L’Omphalos, così come molte altre associazioni, ha collaborato con Unar (Ufficio Nazionale Antidiscriminazioni Razziali a Difesa delle Differenze) alla raccolta dati per l’indagine Istat e ha recentemente inaugurato proprio un centro contro le discriminazioni. «L’Unar da quest’anno ha finanziato e sostenuto una serie di centri antidiscriminazione in Italia, una trentina in tutto», aggiunge ancora il presidente dell’Omphalos, «all’interno di questi centri ci sono sportelli dedicati all’orientamento al lavoro e al sostegno contro la discriminazione sui luoghi di lavoro».
È la prima volta che viene finanziato in Italia un progetto di questo tipo, si tratta di un passo importante. Infatti, nonostante in Italia l’unica legge per combattere la discriminazione legata all’identità di genere e all’orientamento sessuale sia stata emanata proprio in riferimento al mondo del lavoro, «siamo purtroppo ancora molto indietro» dice Bucaioni, «perché occorre innanzitutto promuovere una cultura del rispetto ed è importante che quando si subisce un episodio di discriminazione sul luogo di lavoro ci si rivolga subito ai propri superiori (a meno che non siano proprio loro gli agenti) e alle associazioni di categoria presenti sul proprio territorio».
Aziende più inclusive, aziende migliori
Il Diversity Brand Index 2022 ci dice che in Italia le aziende più inclusive sono le grandi aziende e le multinazionali. Considerato però che il tessuto imprenditoriale italiano è fatto principalmente da PMI, come allargare il cerchio della lotta alla discriminazione sui luoghi di lavoro?
Lo abbiamo chiesto a Igor Šuran, direttore esecutivo di Parks – Liberi e Uguali, un’associazione senza scopo di lucro di datori di lavoro impegnati nell’inclusione con focus specifico sull’orientamento sessuale e l’identità di genere.
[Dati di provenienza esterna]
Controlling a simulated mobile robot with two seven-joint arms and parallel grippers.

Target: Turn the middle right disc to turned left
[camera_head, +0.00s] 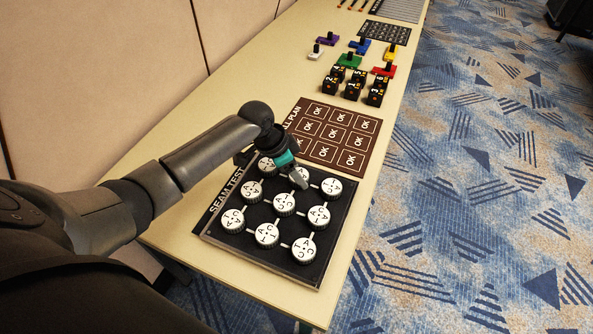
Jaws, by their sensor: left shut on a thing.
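A black panel (278,262) marked "SEAM TEST" lies on the table and carries white round discs in three rows of three, joined by light bars. The middle right disc (318,216) is fully visible, with dark letters on its face. My left gripper (301,184) reaches in from the left and points down at the top middle disc (299,174). It is shut on that disc and partly hides it. Its tips are apart from the middle right disc, a little above it in the picture. My right gripper is not in view.
A brown board (345,123) with "OK" squares lies just behind the panel. Black numbered cubes (354,87) and coloured blocks with black knobs (361,47) stand further back. A wall panel (95,70) borders the table on the left; patterned carpet lies right.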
«È necessario sviluppare la consapevolezza e poi creare le competenze» afferma Šuran, «spesso accade che le PMI siano realtà molto piccole, il più delle volte a conduzione familiare e legate al territorio in cui operano, lamentano la mancanza di risorse e strumenti per occuparsi adeguatamente del tema».
«Ed è qui che entrano in gioco le multinazionali», ci spiega ancora Suran, «che hanno tra i loro fornitori proprio le PMI e quindi l’occasione di scegliere aziende virtuose e sensibili al tema della diversità». Stiamo parlando della Supplier Diversity, ovvero un programma aziendale che incoraggia l’uso di piccole imprese proprietà di minoranze, di donne, di persone LGBT+, di categorie discriminate. Una realtà già avviata in altri paesi e che in Italia ha iniziato a farsi strada solo negli ultimi anni.
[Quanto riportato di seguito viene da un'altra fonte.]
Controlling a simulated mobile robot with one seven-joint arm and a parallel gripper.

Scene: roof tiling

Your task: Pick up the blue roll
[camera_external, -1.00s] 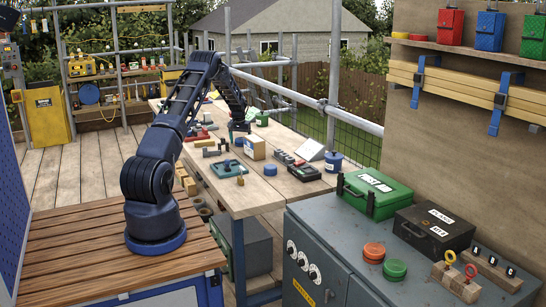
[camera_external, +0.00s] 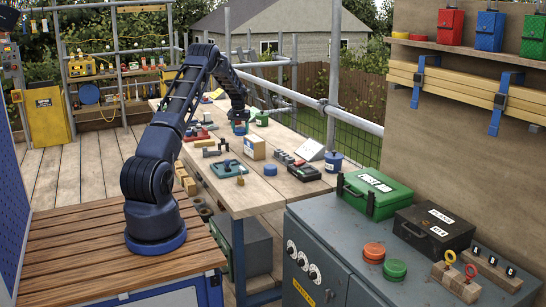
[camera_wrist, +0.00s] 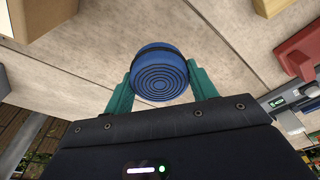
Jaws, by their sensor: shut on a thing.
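My gripper (camera_wrist: 152,88) is shut on a blue roll (camera_wrist: 160,72), with a green finger on each side of it in the wrist view. The roll's ringed round end faces the camera. In the external view my gripper (camera_external: 239,117) is over the far part of the wooden workbench (camera_external: 258,196), and the blue roll (camera_external: 239,129) shows small beneath it. I cannot tell how high the roll is above the bench. Another blue round piece (camera_external: 270,170) lies on the bench closer to the camera.
A cardboard box (camera_external: 255,147) stands just nearer than my gripper. A green can (camera_external: 261,118) is close on the right. Red tools (camera_external: 199,133) lie to the left, and a blue canister (camera_external: 333,161) stands at the right edge. A metal rail (camera_external: 290,92) runs behind.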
Un altro strumento indispensabile è creare occasioni di confronto e dialogo con le PMI attraverso le realtà con cui sono frequentemente in contatto, come le associazioni di imprenditori e gli enti sul territorio. «È importante spiegare la differenza tra non discriminare e includere» continua Šuran, «perché includere vuol dire rispondere alle necessità delle persone, non trattare tutti allo stesso modo».
Di recente Parks è arrivata alla sesta edizione del suo Parks LGBT+ Diversity Index, uno strumento di benchmarking su politiche e pratiche aziendali attuate per i dipendenti LGBT+. Una vera e propria check list per le aziende che permette loro di conoscere quanto fanno e quanto ancora possono fare per promuovere l’inclusione.
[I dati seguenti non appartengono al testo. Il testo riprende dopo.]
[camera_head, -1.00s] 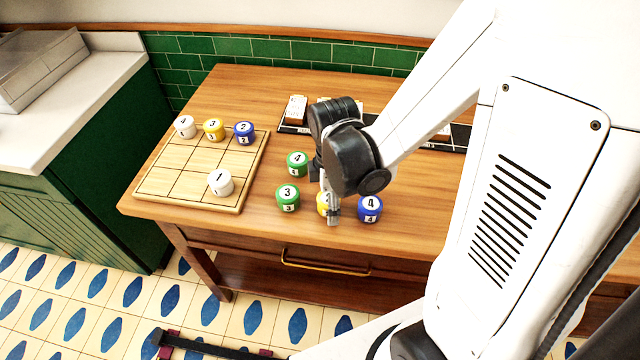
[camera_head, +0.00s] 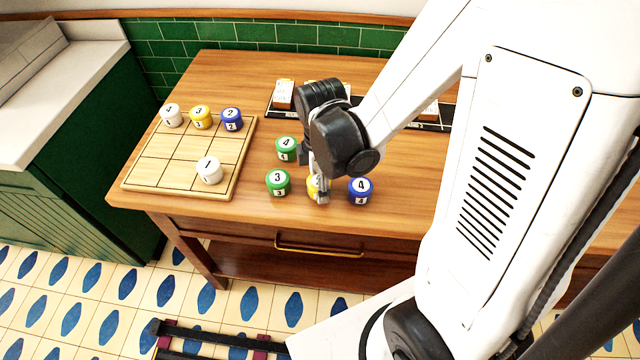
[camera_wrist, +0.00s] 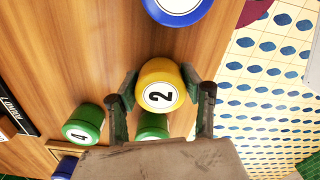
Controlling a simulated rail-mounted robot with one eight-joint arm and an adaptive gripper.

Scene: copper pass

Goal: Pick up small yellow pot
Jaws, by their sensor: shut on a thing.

È importante anche raggiungere la consapevolezza che le buone pratiche legate alla promozione della diversità e dell’inclusione non sono un “in più” di cui occuparsi se si ha tempo, ma una parte integrante e determinante del proprio business. Il direttore esecutivo di Parks conclude ricordandoci anche i vantaggi per le aziende: «si attraggono i migliori talenti perché oggi le nuove generazioni prediligono le aziende inclusive, si favorisce l’innovazione che, come sappiamo, è il motore del successo, si trattano meglio i propri clienti e si alza il livello della qualità, inoltre» aggiunge Šuran, «le grandi aziende possono sostenere la mobilità internazionale dei propri dipendenti e diventare agenti promotori di una catena virtuosa».
Parole al lavoro
Tra gli strumenti che le aziende hanno per promuovere l’inclusività c’è anche l’utilizzo delle parole più appropriate. Il report “Words at Work” di ManpowerGroup ci offre a questo proposito una guida al corretto utilizzo dei pronomi e ci ricorda che in un recente studio si è evidenziato come «tra giovani transgender l’utilizzo di nomi e pronomi corretti riduce il rischio di depressione e suicido», una questione tuttaltro che irrilevante quindi. Sempre nel report si possono trovare anche dieci idee concrete per rendere la propria azienda più inclusiva, ad esempio cosa caratterizza una politica aziendale DEIB (diversity, equity, inclusion and belonging) o i vantaggi che ci offrono le nuove tecnologie o ancora il ruolo determinante di chi ricopre posizioni dirigenziali.